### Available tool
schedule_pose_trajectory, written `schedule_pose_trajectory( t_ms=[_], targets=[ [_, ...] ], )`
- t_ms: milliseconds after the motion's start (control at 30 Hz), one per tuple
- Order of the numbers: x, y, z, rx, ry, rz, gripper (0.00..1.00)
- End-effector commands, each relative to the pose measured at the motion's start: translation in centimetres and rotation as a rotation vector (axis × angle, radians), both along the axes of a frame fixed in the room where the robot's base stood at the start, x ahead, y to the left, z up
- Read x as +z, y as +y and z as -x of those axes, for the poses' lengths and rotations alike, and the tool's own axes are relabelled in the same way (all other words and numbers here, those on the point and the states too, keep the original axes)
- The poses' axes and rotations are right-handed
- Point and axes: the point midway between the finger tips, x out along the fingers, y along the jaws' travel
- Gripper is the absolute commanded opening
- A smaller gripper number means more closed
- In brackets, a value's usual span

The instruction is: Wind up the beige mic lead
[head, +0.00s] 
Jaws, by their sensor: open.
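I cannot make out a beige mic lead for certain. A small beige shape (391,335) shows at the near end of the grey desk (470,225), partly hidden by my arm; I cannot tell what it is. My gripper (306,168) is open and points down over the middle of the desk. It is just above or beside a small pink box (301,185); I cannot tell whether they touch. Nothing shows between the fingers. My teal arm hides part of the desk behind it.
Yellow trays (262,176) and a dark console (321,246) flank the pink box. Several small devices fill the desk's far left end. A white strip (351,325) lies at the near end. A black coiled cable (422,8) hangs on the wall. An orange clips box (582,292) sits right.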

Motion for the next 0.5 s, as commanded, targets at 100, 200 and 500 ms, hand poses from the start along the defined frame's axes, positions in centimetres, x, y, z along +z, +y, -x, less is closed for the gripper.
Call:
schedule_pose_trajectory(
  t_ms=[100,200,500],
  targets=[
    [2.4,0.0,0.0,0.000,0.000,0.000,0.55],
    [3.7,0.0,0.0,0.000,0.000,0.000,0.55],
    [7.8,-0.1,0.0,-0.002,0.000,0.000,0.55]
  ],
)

• • • • • • •

- **Problem**:
Print the whole listing again, exactly.

- **Completed task**:
### Available tool
schedule_pose_trajectory, written `schedule_pose_trajectory( t_ms=[_], targets=[ [_, ...] ], )`
- t_ms: milliseconds after the motion's start (control at 30 Hz), one per tuple
- Order of the numbers: x, y, z, rx, ry, rz, gripper (0.00..1.00)
- End-effector commands, each relative to the pose measured at the motion's start: translation in centimetres and rotation as a rotation vector (axis × angle, radians), both along the axes of a frame fixed in the room where the robot's base stood at the start, x ahead, y to the left, z up
- Read x as +z, y as +y and z as -x of those axes, for the poses' lengths and rotations alike, and the tool's own axes are relabelled in the same way (all other words and numbers here, those on the point and the states too, keep the original axes)
- The poses' axes and rotations are right-handed
- Point and axes: the point midway between the finger tips, x out along the fingers, y along the jaws' travel
- Gripper is the absolute commanded opening
- A smaller gripper number means more closed
- In brackets, a value's usual span

The instruction is: Wind up the beige mic lead
[head, +0.00s] 
Jaws, by their sensor: open.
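I cannot make out a beige mic lead for certain. A small beige shape (391,335) shows at the near end of the grey desk (470,225), partly hidden by my arm; I cannot tell what it is. My gripper (306,168) is open and points down over the middle of the desk. It is just above or beside a small pink box (301,185); I cannot tell whether they touch. Nothing shows between the fingers. My teal arm hides part of the desk behind it.
Yellow trays (262,176) and a dark console (321,246) flank the pink box. Several small devices fill the desk's far left end. A white strip (351,325) lies at the near end. A black coiled cable (422,8) hangs on the wall. An orange clips box (582,292) sits right.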

Motion for the next 0.5 s, as commanded, targets at 100, 200 and 500 ms, hand poses from the start along the defined frame's axes, positions in centimetres, x, y, z along +z, +y, -x, less is closed for the gripper.
Call:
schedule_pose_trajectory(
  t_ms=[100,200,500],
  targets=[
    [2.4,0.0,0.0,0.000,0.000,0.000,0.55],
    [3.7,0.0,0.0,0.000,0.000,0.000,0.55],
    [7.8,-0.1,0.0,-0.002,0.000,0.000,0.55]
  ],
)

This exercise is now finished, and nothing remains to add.